EXERCISE AIM
Repeat the lines that follow, leaving nothing out.

GIVEN INFORMATION
================

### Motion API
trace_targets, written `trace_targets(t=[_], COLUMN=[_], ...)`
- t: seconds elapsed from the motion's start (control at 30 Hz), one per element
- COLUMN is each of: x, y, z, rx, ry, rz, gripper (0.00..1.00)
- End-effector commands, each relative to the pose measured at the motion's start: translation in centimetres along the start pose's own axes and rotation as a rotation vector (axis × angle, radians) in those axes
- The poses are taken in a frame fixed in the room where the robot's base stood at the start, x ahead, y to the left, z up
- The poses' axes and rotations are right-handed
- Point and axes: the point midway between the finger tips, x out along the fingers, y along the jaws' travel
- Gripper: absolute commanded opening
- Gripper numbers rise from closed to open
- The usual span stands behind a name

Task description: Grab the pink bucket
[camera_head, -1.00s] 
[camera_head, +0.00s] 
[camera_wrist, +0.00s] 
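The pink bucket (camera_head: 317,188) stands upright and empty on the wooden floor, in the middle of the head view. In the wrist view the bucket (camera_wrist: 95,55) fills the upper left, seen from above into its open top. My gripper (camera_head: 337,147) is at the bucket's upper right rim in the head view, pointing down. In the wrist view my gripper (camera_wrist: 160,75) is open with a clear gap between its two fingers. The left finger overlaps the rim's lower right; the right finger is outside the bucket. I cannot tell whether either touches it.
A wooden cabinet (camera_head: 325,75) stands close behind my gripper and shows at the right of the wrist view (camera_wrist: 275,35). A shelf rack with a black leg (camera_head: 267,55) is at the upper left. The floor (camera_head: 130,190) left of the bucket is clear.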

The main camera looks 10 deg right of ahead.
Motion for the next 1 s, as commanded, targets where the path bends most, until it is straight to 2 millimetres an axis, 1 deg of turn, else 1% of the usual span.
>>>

================

REPLY
### Motion API
trace_targets, written `trace_targets(t=[_], COLUMN=[_], ...)`
- t: seconds elapsed from the motion's start (control at 30 Hz), one per element
- COLUMN is each of: x, y, z, rx, ry, rz, gripper (0.00..1.00)
- End-effector commands, each relative to the pose measured at the motion's start: translation in centimetres along the start pose's own axes and rotation as a rotation vector (axis × angle, radians) in those axes
- The poses are taken in a frame fixed in the room where the robot's base stood at the start, x ahead, y to the left, z up
- The poses' axes and rotations are right-handed
- Point and axes: the point midway between the finger tips, x out along the fingers, y along the jaws' travel
- Gripper: absolute commanded opening
- Gripper numbers rise from closed to open
- The usual span stands behind a name

Task description: Grab the pink bucket
[camera_head, -1.00s] 
[camera_head, +0.00s] 
[camera_wrist, +0.00s] 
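The pink bucket (camera_head: 317,188) stands upright and empty on the wooden floor, in the middle of the head view. In the wrist view the bucket (camera_wrist: 95,55) fills the upper left, seen from above into its open top. My gripper (camera_head: 337,147) is at the bucket's upper right rim in the head view, pointing down. In the wrist view my gripper (camera_wrist: 160,75) is open with a clear gap between its two fingers. The left finger overlaps the rim's lower right; the right finger is outside the bucket. I cannot tell whether either touches it.
A wooden cabinet (camera_head: 325,75) stands close behind my gripper and shows at the right of the wrist view (camera_wrist: 275,35). A shelf rack with a black leg (camera_head: 267,55) is at the upper left. The floor (camera_head: 130,190) left of the bucket is clear.

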The main camera looks 10 deg right of ahead.
Motion for the next 1 s, as commanded, targets where the path bends most, until it is straight to 2 millimetres an axis, 1 deg of turn, else 1% of the usual span.
>>>

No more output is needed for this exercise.